Small businesses require bank loans for any number of reasons, from financing their everyday operations to meeting their capital expenses. Both private and public sector banks are willing and able to grant small businesses loans. While getting credit is not impossible, accessing it can be a challenge as it involves a pretty stringent vetting process. There are a couple of key questions that all small business owners should ask themselves, measures they must take, and important requirements that they need to be aware of, before they can consider themselves ‘loan-ready’.
Why do you need a bank loan?
As most of us have no doubt experienced, it is important you know exactly what you’re looking for before you go shopping, or you’re likely to end up buying things you don’t need. When you’re browsing the credit market for loans, ask yourself why you need these loans in the first place and what it is you hope they will help you accomplish. Why do you need it? Are you planning to expand your workforce, and stock up on office supplies to meet the corresponding surge in resource-use? Then what you’re looking for is working capital or a short-term loan to meet a set of financially modest needs. However, if you have your eye on some new production equipment or are looking to buy a second processing or product assembly plant, then you will likely need a long-term loan. Each loan type comes with its own set of requirements. It is only when you know what kind of loan to apply for, that you can take this next step.

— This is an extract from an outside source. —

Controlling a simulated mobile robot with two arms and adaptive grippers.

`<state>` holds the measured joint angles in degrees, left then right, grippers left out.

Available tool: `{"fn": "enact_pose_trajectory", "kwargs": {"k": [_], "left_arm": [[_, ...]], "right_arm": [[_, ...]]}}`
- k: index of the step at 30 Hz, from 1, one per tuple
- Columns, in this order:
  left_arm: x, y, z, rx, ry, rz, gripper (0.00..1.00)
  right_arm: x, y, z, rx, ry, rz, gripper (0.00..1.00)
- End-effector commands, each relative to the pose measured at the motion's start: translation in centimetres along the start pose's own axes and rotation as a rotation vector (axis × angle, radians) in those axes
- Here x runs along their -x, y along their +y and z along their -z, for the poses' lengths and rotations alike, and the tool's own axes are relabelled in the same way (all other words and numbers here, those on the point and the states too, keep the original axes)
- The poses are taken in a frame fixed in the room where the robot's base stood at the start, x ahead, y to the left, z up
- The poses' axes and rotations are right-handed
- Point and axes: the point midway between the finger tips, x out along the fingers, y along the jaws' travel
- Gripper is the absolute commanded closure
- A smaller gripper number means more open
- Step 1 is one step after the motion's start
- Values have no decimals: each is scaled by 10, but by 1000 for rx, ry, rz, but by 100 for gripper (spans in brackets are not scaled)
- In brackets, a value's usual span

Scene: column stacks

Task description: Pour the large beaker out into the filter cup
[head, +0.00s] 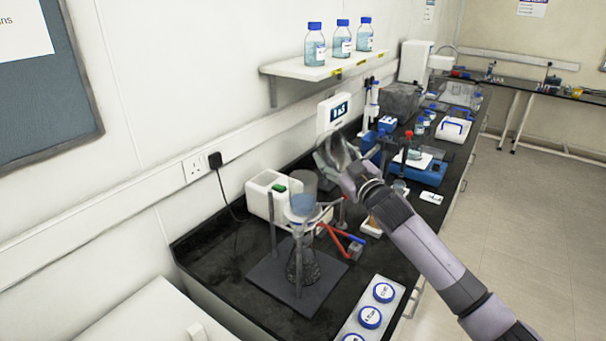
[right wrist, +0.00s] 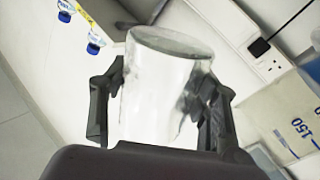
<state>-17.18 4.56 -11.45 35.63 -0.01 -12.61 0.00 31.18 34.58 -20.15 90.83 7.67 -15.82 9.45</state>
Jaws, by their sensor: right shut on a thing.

Which type of bank is best for you—public or private?
Private sector banks are a little more expensive to do business with than public sector banks. Unlike government owned banks, private sector banks charge processing fees to cover their direct sales associates’ commissions. That said, there are many public sector institutions like MUDRA (Micro Unit Development and Refinance Agency) and specialised banks like SIDBI (Small Industries Development Bank of India) that lend SMBs amounts as small as ₹50,000 in the form of short-term and working-capital loans.
Do you know your personal and business credit status?
Banks want to know whether the organisation they are lending money to is in good financial health. Many also want to know what the founder’s credit history is like as well. Indian public sector banks are reeling under the impact of loan fraud amounting to 1 lakh rupees, owing in part to a lax loan approval process which the current government plans to overhaul and tighten. Applicants have to be prepared to contend with strenuous appraisals and background checks.
Do you have a clear business development plan?
Now that you have a clear idea about what kind of bank loan you want and why, you will need to have an expense plan and budget to demonstrate how you intend to utilise this money. A solid Detailed Project Report (DPR) is an asset to any loan pitch.
Do you have the necessary documentation?
Finally, ensure that you have all the requisite documents, from your TAN and PAN cards, to your financial statements. Find out what you need to have in hand before you schedule your meeting with the bank. Preparation is half the battle, as they say. If you do your homework and have a clear understanding of your business prospects, you will be in a better position to leverage the banking system for that loan that you so desperately want.